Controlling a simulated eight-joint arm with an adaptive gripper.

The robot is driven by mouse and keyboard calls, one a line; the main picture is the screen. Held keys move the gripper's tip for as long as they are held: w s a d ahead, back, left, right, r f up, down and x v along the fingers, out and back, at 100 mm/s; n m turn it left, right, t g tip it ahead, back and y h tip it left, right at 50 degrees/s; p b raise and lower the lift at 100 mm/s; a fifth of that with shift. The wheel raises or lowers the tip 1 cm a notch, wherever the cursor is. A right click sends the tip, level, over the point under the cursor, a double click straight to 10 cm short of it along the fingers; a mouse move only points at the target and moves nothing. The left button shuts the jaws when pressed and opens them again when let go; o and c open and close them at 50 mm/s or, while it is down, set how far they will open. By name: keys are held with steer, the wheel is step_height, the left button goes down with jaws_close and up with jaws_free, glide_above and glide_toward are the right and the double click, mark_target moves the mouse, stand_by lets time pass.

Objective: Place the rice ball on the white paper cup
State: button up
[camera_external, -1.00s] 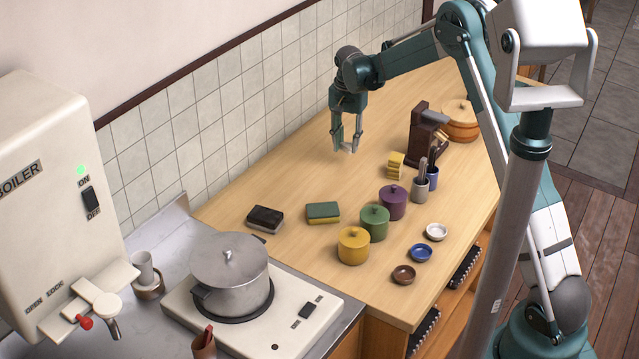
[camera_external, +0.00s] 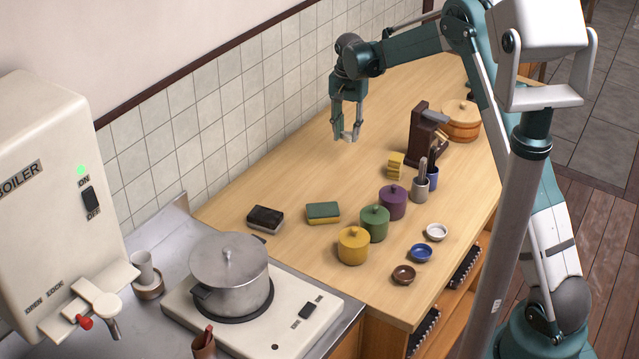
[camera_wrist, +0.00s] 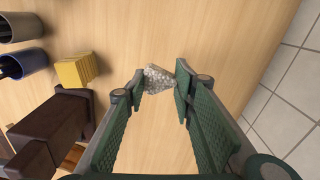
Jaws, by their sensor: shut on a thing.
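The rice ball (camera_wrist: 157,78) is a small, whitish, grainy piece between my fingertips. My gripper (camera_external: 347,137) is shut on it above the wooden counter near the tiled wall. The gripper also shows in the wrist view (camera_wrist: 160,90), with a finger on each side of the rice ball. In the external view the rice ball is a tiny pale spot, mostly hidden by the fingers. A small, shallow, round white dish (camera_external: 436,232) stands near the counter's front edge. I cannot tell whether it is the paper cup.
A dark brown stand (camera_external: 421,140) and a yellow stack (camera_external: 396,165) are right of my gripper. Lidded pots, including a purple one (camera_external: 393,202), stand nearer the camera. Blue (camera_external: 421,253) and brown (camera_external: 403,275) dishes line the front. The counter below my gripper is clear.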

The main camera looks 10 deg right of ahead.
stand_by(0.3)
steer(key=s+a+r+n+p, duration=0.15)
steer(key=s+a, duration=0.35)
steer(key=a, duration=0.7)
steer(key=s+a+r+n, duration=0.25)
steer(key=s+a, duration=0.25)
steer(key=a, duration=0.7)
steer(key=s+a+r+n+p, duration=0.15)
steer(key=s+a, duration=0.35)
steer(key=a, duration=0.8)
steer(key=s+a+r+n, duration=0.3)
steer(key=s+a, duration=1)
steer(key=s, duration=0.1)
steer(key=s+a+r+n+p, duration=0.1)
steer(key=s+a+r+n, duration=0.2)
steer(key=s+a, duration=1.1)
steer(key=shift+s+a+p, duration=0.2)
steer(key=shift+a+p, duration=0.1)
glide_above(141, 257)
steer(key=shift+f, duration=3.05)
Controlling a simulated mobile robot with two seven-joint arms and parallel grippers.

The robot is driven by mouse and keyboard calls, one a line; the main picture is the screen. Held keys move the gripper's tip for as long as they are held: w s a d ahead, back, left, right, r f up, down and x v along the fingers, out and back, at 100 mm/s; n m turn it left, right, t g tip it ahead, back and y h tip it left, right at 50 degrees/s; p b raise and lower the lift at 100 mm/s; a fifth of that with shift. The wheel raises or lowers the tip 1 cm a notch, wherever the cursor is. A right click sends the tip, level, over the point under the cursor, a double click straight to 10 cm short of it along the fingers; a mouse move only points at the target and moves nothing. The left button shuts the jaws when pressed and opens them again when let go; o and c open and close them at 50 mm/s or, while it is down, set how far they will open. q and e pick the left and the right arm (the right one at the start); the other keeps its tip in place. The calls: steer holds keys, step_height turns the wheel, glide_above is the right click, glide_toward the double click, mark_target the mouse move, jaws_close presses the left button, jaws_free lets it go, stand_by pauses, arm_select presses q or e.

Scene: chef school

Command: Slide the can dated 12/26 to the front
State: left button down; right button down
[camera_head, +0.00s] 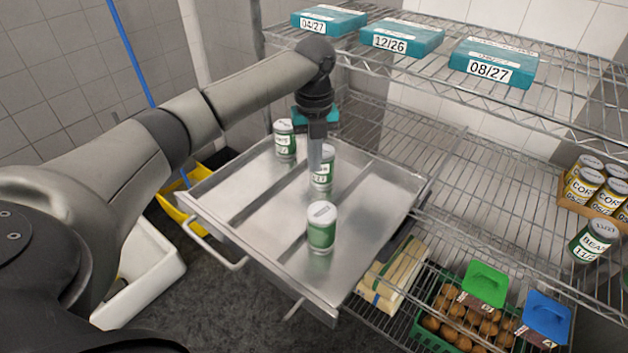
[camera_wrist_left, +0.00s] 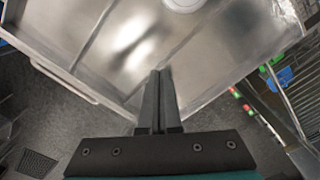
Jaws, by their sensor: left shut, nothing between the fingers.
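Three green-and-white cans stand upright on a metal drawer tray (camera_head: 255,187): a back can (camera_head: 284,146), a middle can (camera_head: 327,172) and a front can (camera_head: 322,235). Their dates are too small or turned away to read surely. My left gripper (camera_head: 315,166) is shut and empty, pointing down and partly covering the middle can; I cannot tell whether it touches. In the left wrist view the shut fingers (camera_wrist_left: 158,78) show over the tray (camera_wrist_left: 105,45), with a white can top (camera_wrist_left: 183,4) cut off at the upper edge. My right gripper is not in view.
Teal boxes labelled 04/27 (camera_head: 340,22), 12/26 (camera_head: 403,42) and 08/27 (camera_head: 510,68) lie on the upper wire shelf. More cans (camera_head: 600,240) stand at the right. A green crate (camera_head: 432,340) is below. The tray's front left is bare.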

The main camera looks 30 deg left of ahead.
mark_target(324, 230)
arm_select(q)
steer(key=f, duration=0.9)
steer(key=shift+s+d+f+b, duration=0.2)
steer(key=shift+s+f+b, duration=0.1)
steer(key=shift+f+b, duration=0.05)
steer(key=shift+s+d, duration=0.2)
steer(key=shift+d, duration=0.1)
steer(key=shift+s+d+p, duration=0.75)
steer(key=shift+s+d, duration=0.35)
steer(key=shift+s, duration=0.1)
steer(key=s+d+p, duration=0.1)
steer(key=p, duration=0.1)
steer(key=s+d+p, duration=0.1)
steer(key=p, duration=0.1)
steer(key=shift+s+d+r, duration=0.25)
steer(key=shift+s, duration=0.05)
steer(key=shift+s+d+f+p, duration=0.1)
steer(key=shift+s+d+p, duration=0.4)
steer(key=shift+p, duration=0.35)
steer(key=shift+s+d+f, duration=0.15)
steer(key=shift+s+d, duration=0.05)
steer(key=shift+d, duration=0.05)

= = = = = = =

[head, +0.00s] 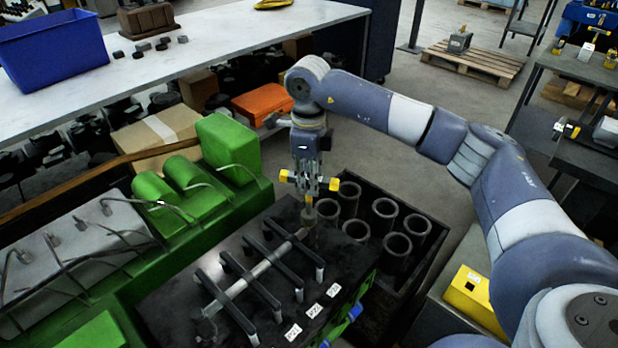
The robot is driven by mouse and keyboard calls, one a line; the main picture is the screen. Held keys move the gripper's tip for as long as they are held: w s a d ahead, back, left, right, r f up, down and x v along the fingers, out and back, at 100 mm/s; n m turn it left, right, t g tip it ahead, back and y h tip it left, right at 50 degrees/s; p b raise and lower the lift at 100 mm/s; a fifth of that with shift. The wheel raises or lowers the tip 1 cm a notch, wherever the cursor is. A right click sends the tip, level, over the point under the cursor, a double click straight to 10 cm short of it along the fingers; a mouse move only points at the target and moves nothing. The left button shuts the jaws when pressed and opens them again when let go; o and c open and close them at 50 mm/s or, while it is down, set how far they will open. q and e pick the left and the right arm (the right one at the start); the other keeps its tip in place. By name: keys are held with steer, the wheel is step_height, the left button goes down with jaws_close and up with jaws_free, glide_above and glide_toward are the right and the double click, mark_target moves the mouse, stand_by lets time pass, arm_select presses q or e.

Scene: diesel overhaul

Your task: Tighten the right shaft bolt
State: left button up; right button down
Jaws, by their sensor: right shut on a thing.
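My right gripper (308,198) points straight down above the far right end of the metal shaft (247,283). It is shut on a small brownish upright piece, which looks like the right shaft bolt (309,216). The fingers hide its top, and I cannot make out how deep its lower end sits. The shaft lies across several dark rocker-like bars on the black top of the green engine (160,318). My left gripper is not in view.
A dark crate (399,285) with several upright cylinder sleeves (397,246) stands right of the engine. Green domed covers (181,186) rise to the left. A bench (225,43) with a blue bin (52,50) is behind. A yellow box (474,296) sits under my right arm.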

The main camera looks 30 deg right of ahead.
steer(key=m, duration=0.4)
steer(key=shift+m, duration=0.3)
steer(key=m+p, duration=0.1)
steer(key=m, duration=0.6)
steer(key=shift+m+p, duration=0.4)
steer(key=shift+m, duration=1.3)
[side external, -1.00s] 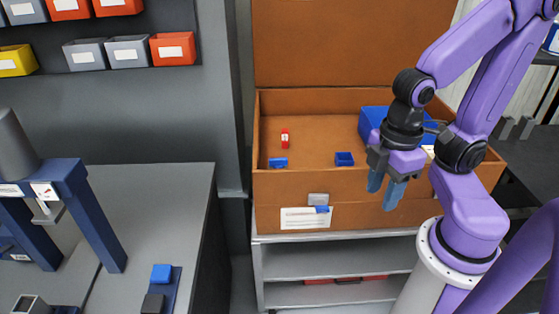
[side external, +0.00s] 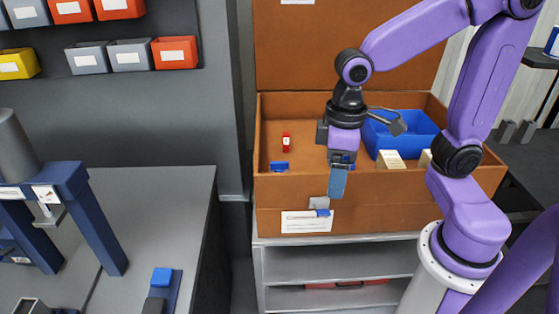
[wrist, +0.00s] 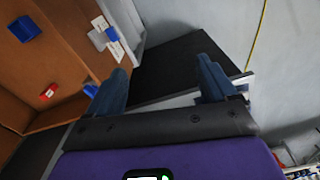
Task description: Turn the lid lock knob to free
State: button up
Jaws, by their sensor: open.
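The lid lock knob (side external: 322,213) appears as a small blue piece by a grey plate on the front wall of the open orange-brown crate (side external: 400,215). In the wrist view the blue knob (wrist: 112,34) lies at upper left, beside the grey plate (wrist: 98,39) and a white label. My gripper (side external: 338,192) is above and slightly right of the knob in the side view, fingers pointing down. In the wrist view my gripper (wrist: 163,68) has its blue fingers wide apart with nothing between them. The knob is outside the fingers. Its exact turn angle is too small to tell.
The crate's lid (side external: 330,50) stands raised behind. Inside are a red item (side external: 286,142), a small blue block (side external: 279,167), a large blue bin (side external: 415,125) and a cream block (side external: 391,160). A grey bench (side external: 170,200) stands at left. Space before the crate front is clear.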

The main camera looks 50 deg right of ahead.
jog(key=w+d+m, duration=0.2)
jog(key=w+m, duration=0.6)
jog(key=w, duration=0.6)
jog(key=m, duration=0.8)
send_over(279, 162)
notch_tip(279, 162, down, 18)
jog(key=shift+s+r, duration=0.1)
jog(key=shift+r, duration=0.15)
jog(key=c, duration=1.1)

= = = = = = =

#### TASK TO CARRY OUT
From the material above, gather all lines that include the string "State" and copy them.

#### FULL OUTPUT
State: button up
State: left button down; right button down
State: left button up; right button down
State: button up

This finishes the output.